Each record below should appear again exactly as written.

**INFORMATION SHOWN:**
%%

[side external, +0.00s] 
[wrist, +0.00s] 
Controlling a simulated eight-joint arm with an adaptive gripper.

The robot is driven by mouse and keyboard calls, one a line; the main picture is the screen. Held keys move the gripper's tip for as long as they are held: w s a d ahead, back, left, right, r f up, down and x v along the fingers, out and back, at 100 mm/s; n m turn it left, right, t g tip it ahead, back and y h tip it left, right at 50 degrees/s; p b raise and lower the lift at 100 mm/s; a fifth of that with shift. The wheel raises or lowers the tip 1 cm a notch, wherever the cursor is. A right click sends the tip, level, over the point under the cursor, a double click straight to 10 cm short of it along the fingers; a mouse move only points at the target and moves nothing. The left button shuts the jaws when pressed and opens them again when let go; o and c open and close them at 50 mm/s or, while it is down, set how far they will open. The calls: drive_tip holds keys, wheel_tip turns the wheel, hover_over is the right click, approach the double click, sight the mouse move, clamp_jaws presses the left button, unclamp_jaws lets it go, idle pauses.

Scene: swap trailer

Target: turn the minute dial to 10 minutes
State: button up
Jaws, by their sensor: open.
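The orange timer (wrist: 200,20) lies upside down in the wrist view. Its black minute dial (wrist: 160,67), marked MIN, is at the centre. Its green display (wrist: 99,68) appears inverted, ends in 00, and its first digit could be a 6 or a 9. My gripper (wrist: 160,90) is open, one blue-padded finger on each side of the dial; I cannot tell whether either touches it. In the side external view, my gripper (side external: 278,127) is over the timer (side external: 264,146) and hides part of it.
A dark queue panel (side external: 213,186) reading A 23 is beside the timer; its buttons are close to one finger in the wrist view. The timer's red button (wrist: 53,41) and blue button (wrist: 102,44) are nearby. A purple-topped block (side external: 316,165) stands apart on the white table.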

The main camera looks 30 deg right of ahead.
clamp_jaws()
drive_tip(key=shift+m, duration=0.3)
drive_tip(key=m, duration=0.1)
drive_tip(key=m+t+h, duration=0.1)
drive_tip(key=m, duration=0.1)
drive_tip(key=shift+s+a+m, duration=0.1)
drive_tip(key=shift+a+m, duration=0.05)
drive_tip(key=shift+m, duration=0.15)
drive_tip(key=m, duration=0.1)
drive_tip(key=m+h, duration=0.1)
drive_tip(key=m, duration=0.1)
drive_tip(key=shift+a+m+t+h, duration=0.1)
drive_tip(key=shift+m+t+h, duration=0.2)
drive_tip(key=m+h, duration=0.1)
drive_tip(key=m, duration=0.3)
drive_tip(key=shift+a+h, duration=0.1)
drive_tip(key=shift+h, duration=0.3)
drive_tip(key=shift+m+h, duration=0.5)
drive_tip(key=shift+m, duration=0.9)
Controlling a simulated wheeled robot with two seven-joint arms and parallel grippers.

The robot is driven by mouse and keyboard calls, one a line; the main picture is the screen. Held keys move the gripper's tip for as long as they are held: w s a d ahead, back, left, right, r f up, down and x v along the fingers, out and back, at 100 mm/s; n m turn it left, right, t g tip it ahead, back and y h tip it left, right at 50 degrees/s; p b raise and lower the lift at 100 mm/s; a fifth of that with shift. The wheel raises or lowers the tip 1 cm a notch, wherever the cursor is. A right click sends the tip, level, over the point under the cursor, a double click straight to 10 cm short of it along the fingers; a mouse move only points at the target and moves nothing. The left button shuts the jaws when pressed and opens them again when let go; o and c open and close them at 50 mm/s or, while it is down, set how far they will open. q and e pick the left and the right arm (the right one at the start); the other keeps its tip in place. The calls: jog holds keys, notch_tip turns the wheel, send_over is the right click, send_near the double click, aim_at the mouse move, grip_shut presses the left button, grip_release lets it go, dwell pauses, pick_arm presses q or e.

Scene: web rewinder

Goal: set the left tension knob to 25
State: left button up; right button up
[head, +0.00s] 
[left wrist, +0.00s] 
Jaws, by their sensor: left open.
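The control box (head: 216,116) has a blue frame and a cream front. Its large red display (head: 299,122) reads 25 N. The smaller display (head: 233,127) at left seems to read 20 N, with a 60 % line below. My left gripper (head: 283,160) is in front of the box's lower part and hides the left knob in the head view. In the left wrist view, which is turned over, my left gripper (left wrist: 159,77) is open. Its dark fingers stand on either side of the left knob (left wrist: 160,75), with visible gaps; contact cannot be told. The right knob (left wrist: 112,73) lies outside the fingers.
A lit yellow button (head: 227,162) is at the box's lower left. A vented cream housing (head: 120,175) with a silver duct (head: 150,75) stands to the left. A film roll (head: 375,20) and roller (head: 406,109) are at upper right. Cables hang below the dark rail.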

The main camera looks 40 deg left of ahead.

%%

**PROBLEM SOLUTION:**
[side external, +0.00s] 
[wrist, +0.00s] 
Controlling a simulated eight-joint arm with an adaptive gripper.

The robot is driven by mouse and keyboard calls, one a line; the main picture is the screen. Held keys move the gripper's tip for as long as they are held: w s a d ahead, back, left, right, r f up, down and x v along the fingers, out and back, at 100 mm/s; n m turn it left, right, t g tip it ahead, back and y h tip it left, right at 50 degrees/s; p b raise and lower the lift at 100 mm/s; a fifth of that with shift. The wheel raises or lowers the tip 1 cm a notch, wherever the cursor is. A right click sends the tip, level, over the point under the cursor, a double click straight to 10 cm short of it along the fingers; a mouse move only points at the target and moves nothing. The left button shuts the jaws when pressed and opens them again when let go; o and c open and close them at 50 mm/s or, while it is down, set how far they will open. The calls: drive_tip holds keys, wheel_tip turns the wheel, hover_over is the right click, approach the double click, sight the mouse move, clamp_jaws presses the left button, unclamp_jaws lets it go, idle pauses.

Scene: swap trailer

Target: turn the minute dial to 10 minutes
State: button up
Jaws, by their sensor: open.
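The orange timer (wrist: 200,20) lies upside down in the wrist view. Its black minute dial (wrist: 160,67), marked MIN, is at the centre. Its green display (wrist: 99,68) appears inverted, ends in 00, and its first digit could be a 6 or a 9. My gripper (wrist: 160,90) is open, one blue-padded finger on each side of the dial; I cannot tell whether either touches it. In the side external view, my gripper (side external: 278,127) is over the timer (side external: 264,146) and hides part of it.
A dark queue panel (side external: 213,186) reading A 23 is beside the timer; its buttons are close to one finger in the wrist view. The timer's red button (wrist: 53,41) and blue button (wrist: 102,44) are nearby. A purple-topped block (side external: 316,165) stands apart on the white table.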

The main camera looks 30 deg right of ahead.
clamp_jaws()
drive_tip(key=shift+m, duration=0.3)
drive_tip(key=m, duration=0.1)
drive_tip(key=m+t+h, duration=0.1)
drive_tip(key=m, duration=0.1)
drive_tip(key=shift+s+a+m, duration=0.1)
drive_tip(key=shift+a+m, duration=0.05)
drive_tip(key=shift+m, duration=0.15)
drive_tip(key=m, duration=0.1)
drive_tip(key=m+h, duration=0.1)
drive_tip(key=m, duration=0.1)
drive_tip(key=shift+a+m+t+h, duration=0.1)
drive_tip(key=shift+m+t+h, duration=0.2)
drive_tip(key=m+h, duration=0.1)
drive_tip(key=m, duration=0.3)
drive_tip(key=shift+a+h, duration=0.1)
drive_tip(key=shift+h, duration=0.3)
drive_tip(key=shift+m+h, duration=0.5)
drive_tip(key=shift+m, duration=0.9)
Controlling a simulated wheeled robot with two seven-joint arms and parallel grippers.

The robot is driven by mouse and keyboard calls, one a line; the main picture is the screen. Held keys move the gripper's tip for as long as they are held: w s a d ahead, back, left, right, r f up, down and x v along the fingers, out and back, at 100 mm/s; n m turn it left, right, t g tip it ahead, back and y h tip it left, right at 50 degrees/s; p b raise and lower the lift at 100 mm/s; a fifth of that with shift. The wheel raises or lowers the tip 1 cm a notch, wherever the cursor is. A right click sends the tip, level, over the point under the cursor, a double click straight to 10 cm short of it along the fingers; a mouse move only points at the target and moves nothing. The left button shuts the jaws when pressed and opens them again when let go; o and c open and close them at 50 mm/s or, while it is down, set how far they will open. q and e pick the left and the right arm (the right one at the start); the other keeps its tip in place. The calls: jog holds keys, notch_tip turns the wheel, send_over is the right click, send_near the double click, aim_at the mouse move, grip_shut presses the left button, grip_release lets it go, dwell pauses, pick_arm presses q or e.

Scene: web rewinder

Goal: set the left tension knob to 25
State: left button up; right button up
[head, +0.00s] 
[left wrist, +0.00s] 
Jaws, by their sensor: left open.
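The control box (head: 216,116) has a blue frame and a cream front. Its large red display (head: 299,122) reads 25 N. The smaller display (head: 233,127) at left seems to read 20 N, with a 60 % line below. My left gripper (head: 283,160) is in front of the box's lower part and hides the left knob in the head view. In the left wrist view, which is turned over, my left gripper (left wrist: 159,77) is open. Its dark fingers stand on either side of the left knob (left wrist: 160,75), with visible gaps; contact cannot be told. The right knob (left wrist: 112,73) lies outside the fingers.
A lit yellow button (head: 227,162) is at the box's lower left. A vented cream housing (head: 120,175) with a silver duct (head: 150,75) stands to the left. A film roll (head: 375,20) and roller (head: 406,109) are at upper right. Cables hang below the dark rail.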

The main camera looks 40 deg left of ahead.

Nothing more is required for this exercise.